• Records for the task:
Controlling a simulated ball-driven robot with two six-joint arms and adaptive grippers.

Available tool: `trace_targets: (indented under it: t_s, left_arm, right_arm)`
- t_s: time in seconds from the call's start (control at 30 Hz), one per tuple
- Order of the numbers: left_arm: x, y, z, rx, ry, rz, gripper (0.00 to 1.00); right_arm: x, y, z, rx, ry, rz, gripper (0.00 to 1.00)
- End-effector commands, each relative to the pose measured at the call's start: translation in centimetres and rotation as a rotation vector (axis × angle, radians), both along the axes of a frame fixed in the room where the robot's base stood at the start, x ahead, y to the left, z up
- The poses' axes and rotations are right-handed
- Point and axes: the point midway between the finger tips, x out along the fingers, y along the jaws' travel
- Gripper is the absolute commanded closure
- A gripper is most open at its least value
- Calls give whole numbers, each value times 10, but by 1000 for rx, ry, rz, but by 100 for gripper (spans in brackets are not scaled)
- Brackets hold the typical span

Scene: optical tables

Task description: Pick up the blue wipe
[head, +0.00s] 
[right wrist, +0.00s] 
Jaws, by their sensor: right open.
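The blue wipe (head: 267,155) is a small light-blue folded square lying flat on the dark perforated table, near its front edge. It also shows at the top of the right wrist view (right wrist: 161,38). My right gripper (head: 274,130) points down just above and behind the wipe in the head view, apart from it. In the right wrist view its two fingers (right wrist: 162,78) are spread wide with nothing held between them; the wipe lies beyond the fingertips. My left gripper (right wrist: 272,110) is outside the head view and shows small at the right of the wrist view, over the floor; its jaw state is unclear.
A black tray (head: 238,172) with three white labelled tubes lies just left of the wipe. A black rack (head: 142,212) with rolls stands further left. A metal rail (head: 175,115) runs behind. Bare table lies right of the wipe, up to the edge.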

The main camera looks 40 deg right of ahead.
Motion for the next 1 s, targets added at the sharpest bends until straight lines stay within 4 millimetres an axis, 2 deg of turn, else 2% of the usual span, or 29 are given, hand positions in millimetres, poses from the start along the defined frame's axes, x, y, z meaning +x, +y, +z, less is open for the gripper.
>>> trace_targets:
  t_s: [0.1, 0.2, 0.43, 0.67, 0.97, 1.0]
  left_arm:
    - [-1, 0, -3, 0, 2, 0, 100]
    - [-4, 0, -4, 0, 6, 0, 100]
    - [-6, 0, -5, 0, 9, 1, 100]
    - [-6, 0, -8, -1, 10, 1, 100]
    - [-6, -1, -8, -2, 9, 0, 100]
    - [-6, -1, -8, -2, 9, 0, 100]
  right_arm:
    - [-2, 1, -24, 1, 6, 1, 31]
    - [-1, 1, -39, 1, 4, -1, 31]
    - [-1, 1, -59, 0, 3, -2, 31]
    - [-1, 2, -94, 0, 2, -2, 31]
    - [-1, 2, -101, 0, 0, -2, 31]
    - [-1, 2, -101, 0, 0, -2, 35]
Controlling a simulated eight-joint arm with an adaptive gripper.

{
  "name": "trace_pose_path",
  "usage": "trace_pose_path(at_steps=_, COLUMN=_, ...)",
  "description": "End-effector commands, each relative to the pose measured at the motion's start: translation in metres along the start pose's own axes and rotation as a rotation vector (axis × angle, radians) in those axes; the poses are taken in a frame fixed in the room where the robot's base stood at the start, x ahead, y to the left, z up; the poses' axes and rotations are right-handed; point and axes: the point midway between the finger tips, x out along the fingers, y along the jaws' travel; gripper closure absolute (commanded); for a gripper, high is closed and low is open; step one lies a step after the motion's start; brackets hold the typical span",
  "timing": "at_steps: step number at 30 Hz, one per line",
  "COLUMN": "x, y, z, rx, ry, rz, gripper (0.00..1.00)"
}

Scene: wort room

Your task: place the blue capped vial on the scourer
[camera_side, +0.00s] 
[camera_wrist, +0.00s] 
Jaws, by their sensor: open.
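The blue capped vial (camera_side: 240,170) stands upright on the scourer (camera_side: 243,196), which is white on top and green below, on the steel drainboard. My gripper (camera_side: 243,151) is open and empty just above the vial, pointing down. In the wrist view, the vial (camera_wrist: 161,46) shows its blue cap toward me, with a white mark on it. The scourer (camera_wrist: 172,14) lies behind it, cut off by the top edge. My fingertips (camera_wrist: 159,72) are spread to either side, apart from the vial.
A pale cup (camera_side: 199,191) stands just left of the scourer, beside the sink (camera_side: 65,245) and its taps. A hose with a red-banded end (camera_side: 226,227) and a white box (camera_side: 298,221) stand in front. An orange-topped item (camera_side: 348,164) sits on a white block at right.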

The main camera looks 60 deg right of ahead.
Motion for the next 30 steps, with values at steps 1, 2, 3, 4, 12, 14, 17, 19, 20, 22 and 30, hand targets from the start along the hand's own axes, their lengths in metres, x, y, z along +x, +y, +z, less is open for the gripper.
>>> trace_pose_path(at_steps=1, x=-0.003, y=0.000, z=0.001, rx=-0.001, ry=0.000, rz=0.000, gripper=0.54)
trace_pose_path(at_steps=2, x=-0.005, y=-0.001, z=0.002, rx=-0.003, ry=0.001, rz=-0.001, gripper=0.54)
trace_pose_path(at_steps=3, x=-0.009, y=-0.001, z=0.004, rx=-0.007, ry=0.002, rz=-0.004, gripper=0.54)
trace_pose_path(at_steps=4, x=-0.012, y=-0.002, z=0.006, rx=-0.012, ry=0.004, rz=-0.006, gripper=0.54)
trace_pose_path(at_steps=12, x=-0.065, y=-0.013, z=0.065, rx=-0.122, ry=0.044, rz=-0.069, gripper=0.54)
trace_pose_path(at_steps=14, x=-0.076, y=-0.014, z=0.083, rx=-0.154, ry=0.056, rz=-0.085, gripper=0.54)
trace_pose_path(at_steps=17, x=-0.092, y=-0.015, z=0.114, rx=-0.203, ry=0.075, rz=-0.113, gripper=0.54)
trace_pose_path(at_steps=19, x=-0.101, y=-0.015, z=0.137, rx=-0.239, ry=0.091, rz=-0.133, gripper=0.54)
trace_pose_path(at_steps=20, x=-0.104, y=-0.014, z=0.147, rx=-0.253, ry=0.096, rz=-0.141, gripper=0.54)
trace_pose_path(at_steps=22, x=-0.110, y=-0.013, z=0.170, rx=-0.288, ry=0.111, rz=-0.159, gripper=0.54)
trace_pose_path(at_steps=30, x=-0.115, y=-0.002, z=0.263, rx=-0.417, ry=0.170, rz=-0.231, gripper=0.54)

• Task prompt: Go through the records above, find every line with the word "looks", and list those lines.

• Solution to this problem:
The main camera looks 40 deg right of ahead.
The main camera looks 60 deg right of ahead.

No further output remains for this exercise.